- _WHAT THE TASK ASKS_: Your task is to return, exactly, the run of lines starting at the line holding "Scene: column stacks" and ending at the line holding "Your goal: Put", both ends included and no other lines.

--------

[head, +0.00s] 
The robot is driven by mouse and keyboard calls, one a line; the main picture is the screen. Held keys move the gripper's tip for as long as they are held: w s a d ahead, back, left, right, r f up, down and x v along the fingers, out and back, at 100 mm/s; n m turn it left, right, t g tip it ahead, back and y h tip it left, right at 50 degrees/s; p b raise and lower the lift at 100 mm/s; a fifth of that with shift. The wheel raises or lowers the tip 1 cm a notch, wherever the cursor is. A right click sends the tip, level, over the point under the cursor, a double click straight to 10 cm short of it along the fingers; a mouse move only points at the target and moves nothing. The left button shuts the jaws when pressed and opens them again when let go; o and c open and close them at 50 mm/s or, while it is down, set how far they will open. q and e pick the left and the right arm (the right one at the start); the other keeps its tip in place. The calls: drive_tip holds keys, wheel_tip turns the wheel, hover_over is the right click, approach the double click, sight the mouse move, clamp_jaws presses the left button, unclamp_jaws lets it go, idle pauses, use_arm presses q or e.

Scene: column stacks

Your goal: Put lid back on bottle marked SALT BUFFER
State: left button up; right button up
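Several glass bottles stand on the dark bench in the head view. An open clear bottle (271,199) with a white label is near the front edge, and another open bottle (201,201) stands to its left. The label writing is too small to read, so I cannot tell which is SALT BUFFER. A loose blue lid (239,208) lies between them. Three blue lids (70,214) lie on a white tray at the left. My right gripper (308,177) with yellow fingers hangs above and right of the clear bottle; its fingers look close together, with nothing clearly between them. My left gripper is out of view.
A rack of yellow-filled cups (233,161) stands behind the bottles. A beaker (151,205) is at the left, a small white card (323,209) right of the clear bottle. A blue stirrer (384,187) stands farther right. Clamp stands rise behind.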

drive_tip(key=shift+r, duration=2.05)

--------

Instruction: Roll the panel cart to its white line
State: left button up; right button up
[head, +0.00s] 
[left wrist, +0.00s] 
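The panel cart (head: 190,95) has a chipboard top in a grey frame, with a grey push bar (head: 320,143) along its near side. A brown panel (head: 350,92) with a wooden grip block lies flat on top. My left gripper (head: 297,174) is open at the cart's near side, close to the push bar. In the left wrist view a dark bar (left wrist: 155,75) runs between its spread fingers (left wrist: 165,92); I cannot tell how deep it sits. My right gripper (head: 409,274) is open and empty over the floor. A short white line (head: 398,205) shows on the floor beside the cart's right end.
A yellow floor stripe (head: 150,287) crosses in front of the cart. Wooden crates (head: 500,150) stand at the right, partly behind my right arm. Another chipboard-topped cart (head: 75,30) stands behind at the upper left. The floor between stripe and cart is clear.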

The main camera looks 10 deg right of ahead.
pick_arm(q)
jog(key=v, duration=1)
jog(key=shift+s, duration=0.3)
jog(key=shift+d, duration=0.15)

--------

- _ANSWER TO THE TASK_:
Scene: column stacks

Your goal: Put lid back on bottle marked SALT BUFFER

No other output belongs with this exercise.